A Greeting That Matches The Room
If the interview was formal, use “Dear” plus title and last name. If the interview was first-name friendly, use their first name. Match what they used when they introduced themselves.
One Specific Callback
Pick one detail from the interview: a project, a challenge, a customer type, a tool, a goal. Mention it in one sentence. This is the part that separates a real note from a copy-paste.
One Fit Point
Choose one reason you fit that links to what they said they need. Keep it concrete. Mention a result, a skill, or a way you work that maps to the role.
A Simple Close
Close with a line that keeps the door open: you’re glad to share more, and you look forward to the next step. Then sign your name and include your phone number if that’s normal in your field.
Subject Lines That Don’t Feel Awkward
Short subject lines get opened because they’re easy to scan. Try one of these patterns, then adapt it:
- Thank you – [Role] interview
- Thanks for your time today
- Thank you, [Name] – [Role]
- Great speaking with you – [Role]
- Appreciate the conversation – [Role]
If you met a panel, you can reuse the same subject line for each person. The body should still be personal to that person.
How To Write The Body Without Sounding Stiff
Start with gratitude, then move straight into the detail you’re referencing. Keep the email short enough that it fits on a phone screen. If it turns into a wall of text, it stops feeling like a thank you and starts feeling like a pitch deck.

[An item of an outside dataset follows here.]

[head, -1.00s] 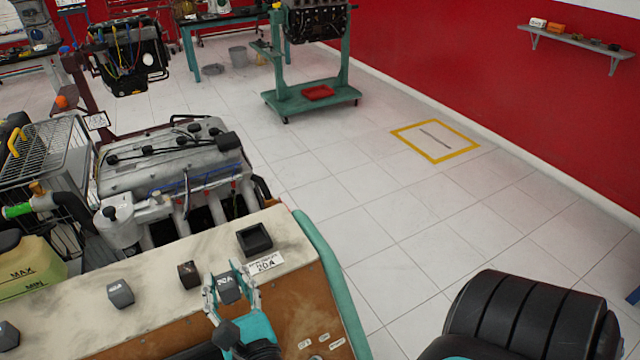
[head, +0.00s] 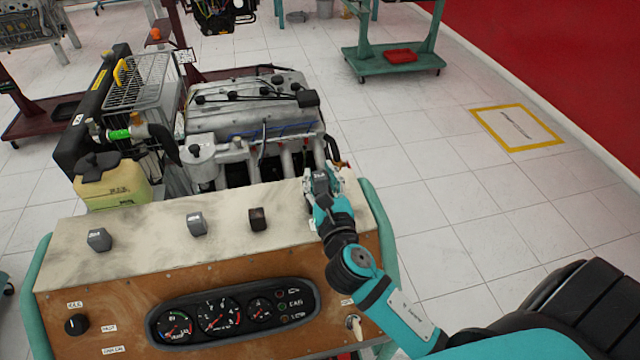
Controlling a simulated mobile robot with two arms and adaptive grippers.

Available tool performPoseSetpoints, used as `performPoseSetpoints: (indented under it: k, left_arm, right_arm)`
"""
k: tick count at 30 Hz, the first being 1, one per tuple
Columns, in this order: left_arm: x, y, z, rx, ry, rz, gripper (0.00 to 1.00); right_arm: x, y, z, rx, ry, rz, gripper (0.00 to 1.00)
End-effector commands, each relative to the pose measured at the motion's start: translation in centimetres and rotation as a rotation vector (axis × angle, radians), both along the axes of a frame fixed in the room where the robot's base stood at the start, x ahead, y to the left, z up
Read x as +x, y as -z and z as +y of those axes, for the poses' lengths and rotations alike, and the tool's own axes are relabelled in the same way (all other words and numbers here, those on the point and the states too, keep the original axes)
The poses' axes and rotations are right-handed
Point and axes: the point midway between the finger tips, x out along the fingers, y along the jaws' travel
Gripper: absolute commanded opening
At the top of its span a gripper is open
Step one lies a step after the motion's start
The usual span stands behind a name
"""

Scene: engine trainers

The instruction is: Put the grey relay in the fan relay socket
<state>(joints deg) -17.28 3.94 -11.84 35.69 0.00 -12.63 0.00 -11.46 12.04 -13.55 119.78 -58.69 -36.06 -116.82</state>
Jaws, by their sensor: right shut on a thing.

A good rule: aim for five to eight sentences total. Each sentence should earn its spot.
Use One Detail, Not Five
When people try to mention each topic from the interview, the email gets messy. Pick one detail, maybe two if the interview was long. Then stop.
Add One Correction If You Need It
If you misspoke, correct it cleanly. Don’t write a second essay. One line can fix it: “One quick follow-up on X…” then the clarification.
Thank You Email After An Interview When You Met Multiple Interviewers
Yes, and it’s smart to email each person you met. Keep the structure the same, but make one part unique for each person. That can be the detail you reference, or the fit point you emphasize.
If you don’t have each person’s email, ask the recruiter or the coordinator. You can also send one note to the recruiter and ask them to pass your thanks along, but direct notes are cleaner when you can do them.
What To Do When You Don’t Have The Interviewer’s Email
First, check the calendar invite. Many invites include the interviewer list. Next, check the company website or LinkedIn for the standard email format. If you still can’t find it, send your note to the recruiter or coordinator and ask them to forward it.
Keep that forwarding note short. Your goal is to get your message in front of the interviewer, not to start a long thread.
Thank You Email Templates You Can Edit Fast
Templates help you move quickly, but only if you personalize them. Swap in your own details so it sounds like you.
Template For A Standard Interview
Subject: Thank you – [Role] interview
Hi [Name],
Thank you for meeting with me today about the [Role]. I enjoyed our conversation, especially when we talked about [specific topic].
Hearing about [team goal or challenge] made me even more interested in the role. Based on my work with [relevant experience], I’m confident I can help with [specific need].
Thanks again for your time. I’d be happy to share anything else you need.
Best,
[Your name]
[Phone]
Template For A Panel Interview
Subject: Thank you – [Role] conversation
Hi [Name],
Thanks for taking the time to speak with me today. I appreciated your perspective on [specific point they raised].
I left the interview thinking about [one detail], and it lines up well with my experience in [relevant area].
Thanks again, and I look forward to next steps.
Best,
[Your name]
Template When You’re Late
Subject: Thank you – [Role] interview
Hi [Name],
Thank you again for taking the time to meet with me on [day]. I appreciated our conversation about [specific topic].
I wanted to follow up with one thought from our conversation: [one fit point or clarification].
Thanks for reviewing my application. I look forward to hearing about next steps.
Best,
[Your name]
| Situation | Subject Line | First Line |
|---|---|---|
| Recruiter screen | Thank you – [Role] call | Thanks for speaking with me today about [Role]. |
| Hiring manager | Thank you – [Role] interview | Thank you for meeting with me to talk through the role. |
| Panel | Thank you – [Role] conversation | Thanks for your time today; I enjoyed meeting the team. |
| Technical | Thank you – [Role] interview | Thanks for walking through the technical questions with me. |
| Case presentation | Thank you – [Role] presentation | Thanks for the chance to present my approach to [topic]. |
| Second round | Thank you – [Role] follow-up | Thanks again for meeting with me; I’m excited about the team’s work. |
| Final round | Thank you – [Role] final interview | Thanks for your time and for sharing how decisions are made. |
| Late send | Thank you – [Role] follow-up | Thanks again for meeting with me on [day]. |
Common Mistakes That Make The Email Backfire
Most thank you emails fail for one reason: they’re too generic. A close second is being too long. Here are mistakes that are easy to avoid.
- Writing a subject line with no context, like “Hello”
- Copying the same message to each interviewer
- Repeating your whole resume
- Asking for an update in the same email
- Adding attachments they did not request
- Using slang that doesn’t match the company tone
If you want another campus reference, the University of North Texas career center also suggests sending a thank-you note within 24 hours in its thank-you letters guidance.
Even if you think you already said thanks out loud, can you send a thank you email after an interview? is still a fair question, and the answer stays yes.
Next Steps After You Send
After you send your thank you email, let it breathe. Keep a copy in sent mail. Save your energy for the next move: prep for a second round and keep applying elsewhere.
If the interviewer gave a time window, wait until that window passes. If no timeline was shared, a polite follow-up a week later is common. Keep that follow-up short and focused on your interest in the role.
No reply to your thank you email isn’t a signal by itself. Many teams don’t respond to those notes. What matters is the hiring decision, not the thread length.